Your browser does not support JavaScript!

« Dématérialisation et inégalités d’accès au service public », un rapport du Défenseur des droits qui appelle des réponses

« Si une seule personne devait être privée de ses droits du fait de la dématérialisation d’un service public, ce serait un échec pour notre démocratie et pour l’État de droit ». Par ces mots, le Défenseur des droits Jacques Toubon pose le ton du rapport « Dématérialisation et inégalités d’accès aux services publics » qu’il a présenté le 17 janvier 2019.

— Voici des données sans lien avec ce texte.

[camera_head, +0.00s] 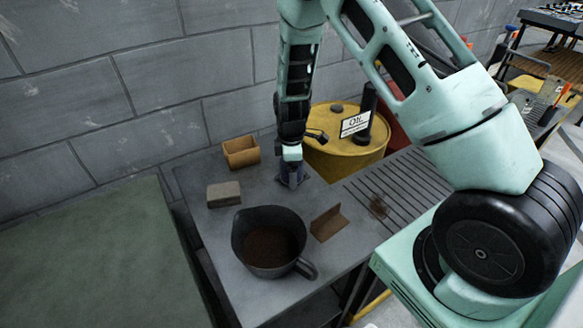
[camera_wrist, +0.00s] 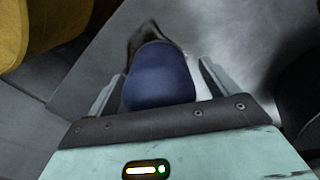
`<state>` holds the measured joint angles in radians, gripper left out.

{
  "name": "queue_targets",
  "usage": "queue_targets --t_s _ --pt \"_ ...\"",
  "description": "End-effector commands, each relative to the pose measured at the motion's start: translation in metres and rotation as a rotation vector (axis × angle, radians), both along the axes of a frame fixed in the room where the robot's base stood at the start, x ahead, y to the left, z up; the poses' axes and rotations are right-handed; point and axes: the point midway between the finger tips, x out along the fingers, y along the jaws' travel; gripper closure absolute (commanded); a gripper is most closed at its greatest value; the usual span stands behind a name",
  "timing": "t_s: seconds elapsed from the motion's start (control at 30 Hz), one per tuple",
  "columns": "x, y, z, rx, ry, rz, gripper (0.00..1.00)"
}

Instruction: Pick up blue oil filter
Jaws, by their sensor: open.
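The blue oil filter (camera_wrist: 160,78) is a dark blue rounded cylinder standing on the grey metal table. In the wrist view it sits between the two fingers of my gripper (camera_wrist: 158,85), with a gap visible toward the right finger. The left side looks closer, and contact there is hard to judge. In the head view my gripper (camera_head: 291,178) points down at the table, and the blue filter (camera_head: 291,173) is mostly covered by it. My gripper is open around the filter.
On the grey table (camera_head: 220,215) stand a dark jug (camera_head: 268,243), a grey-brown block (camera_head: 223,194), a tan open box (camera_head: 241,153) and a brown angled piece (camera_head: 328,223). A yellow oil drum (camera_head: 345,155) stands behind, right of my gripper. A block wall (camera_head: 150,100) closes the back.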

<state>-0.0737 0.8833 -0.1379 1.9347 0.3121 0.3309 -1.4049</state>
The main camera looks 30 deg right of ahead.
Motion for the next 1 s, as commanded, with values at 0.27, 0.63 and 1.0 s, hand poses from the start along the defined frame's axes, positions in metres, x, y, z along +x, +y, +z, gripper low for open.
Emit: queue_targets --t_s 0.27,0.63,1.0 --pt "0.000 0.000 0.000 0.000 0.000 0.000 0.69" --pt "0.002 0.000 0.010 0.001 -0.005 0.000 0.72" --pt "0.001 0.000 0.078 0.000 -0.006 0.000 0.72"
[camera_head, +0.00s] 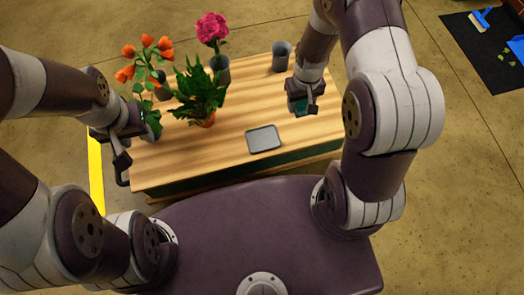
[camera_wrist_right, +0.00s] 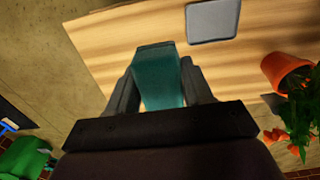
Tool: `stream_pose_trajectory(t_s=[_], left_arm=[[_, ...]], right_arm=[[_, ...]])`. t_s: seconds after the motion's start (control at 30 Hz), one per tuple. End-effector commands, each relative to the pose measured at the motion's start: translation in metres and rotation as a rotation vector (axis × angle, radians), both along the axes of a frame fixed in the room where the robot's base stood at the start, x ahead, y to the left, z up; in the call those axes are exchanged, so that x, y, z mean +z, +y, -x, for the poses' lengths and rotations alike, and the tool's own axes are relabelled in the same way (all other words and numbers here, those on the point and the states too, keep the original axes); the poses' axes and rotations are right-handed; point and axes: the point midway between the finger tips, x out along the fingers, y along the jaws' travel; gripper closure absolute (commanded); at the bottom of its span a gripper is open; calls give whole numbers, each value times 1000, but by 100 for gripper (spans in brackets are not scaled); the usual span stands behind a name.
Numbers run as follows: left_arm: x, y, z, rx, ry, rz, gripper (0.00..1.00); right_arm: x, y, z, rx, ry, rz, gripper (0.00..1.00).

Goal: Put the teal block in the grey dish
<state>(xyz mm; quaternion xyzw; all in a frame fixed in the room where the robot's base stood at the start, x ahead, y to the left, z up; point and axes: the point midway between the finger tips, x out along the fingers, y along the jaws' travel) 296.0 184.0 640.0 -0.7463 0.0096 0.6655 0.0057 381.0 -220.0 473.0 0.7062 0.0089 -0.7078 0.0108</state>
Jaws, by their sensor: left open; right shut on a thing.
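The teal block (camera_wrist_right: 160,78) is held between the fingers of my right gripper (camera_wrist_right: 160,92), seen close in the right wrist view. In the head view my right gripper (camera_head: 303,105) is over the right part of the table, and only a little teal shows there. The grey dish (camera_head: 263,139) lies flat near the table's front edge, left of and nearer than my right gripper. The dish also shows at the top of the right wrist view (camera_wrist_right: 212,20), apart from the block. My left gripper (camera_head: 121,150) is open and empty at the table's left edge.
A leafy green plant in an orange pot (camera_head: 205,120) stands left of the dish. Orange flowers (camera_head: 147,60), a pink flower (camera_head: 212,28) and a grey cup (camera_head: 281,56) stand farther back. The wooden table (camera_head: 185,165) is clear around the dish.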

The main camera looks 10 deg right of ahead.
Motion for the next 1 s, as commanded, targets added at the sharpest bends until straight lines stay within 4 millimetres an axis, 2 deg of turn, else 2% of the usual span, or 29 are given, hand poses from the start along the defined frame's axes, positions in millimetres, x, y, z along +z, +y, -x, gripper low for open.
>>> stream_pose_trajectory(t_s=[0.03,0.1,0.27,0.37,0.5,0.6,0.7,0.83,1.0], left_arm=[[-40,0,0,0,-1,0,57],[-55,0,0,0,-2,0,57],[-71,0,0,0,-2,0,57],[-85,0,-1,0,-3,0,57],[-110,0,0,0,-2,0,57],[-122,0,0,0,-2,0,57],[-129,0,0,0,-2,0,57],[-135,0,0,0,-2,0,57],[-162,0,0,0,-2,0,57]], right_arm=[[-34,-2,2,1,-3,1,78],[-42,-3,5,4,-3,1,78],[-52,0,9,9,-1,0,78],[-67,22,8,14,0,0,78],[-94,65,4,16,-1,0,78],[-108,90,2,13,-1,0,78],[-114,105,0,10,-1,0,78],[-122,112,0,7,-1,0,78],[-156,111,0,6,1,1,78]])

Dématérialisés ou non, les services publics doivent respecter leurs principes fondateurs

Dans sa décision 79-105 DC du 25 juillet 1979, le Conseil constitutionnel qualifiait le principe de continuité du service public de principe de valeur constitutionnelle. Il repose sur la nécessité de répondre aux besoins d’intérêt général sans interruption. De même, corollaire du principe d’égalité devant la loi ou devant les charges publiques consacré par la Déclaration des droits de l’homme et du citoyen du 27 août 1789, le principe de l’égalité devant le service public implique que les personnes se trouvant dans une situation identique à l’égard du service public doivent être régies par les mêmes règles. Enfin, selon le principe d’adaptabilité ou de mutabilité, l’autorité administrative doit prendre les mesures d’adaptation du service public afin d’assurer un accès « normal » de l’usager au service public.

Tels sont les trois principes fondateurs des services publics. Et le Défenseur des droits de souligner dans son rapport que « Il faut réaffirmer ici ce qui semble ne plus être une évidence pour tous les responsables : un service public dématérialisé reste un service public avec tout ce que cela impose de contraintes […] ».

« L’apport de la dématérialisation à l’amélioration de l’accès aux services publics est incontestable pour la majorité des usagers et des usagères ». Le Défenseur des droits rappelle ainsi que le sujet de son rapport n’est pas une critique a priori de la dématérialisation en elle-même. Il insiste d’ailleurs en ajoutant que « La possibilité de réaliser un certain nombre de démarches administratives en ligne, plutôt qu’au guichet ou par téléphone, représente non seulement ne source d’économies pour l’administration, mais également une source de bénéfices pour les usagers […] ». Et de citer des exemples tels que les 290 millions de visites en 2017 sur le site Internet servicepublic.fr ou encore la dématérialisation du RSA qui a permis de lutter contre le non-recours à ce droit en augmentant de 2 % les bénéficiaires.

Ce positionnement affirmé, l’auteur du rapport est dès lors légitime à formuler des critiques sur la mise en place de la dématérialisation.

Les obstacles à une dématérialisation inclusive

« Monsieur X a été radié de Pôle emploi en raison de deux absences à des rendez-vous avec son conseiller. Pr, Monsieur X réside dans un secteur qualifié de “zone blanche” et n’a jamais reçu à temps les mails de convocation et les sms sur son téléphone portable. » Par cet exemple édifiant, le Défenseur des droits démontre que les zones blanches sont un frein incontestable à la dématérialisation, notamment dans les zones rurales ou pour les territoires ultra-marins.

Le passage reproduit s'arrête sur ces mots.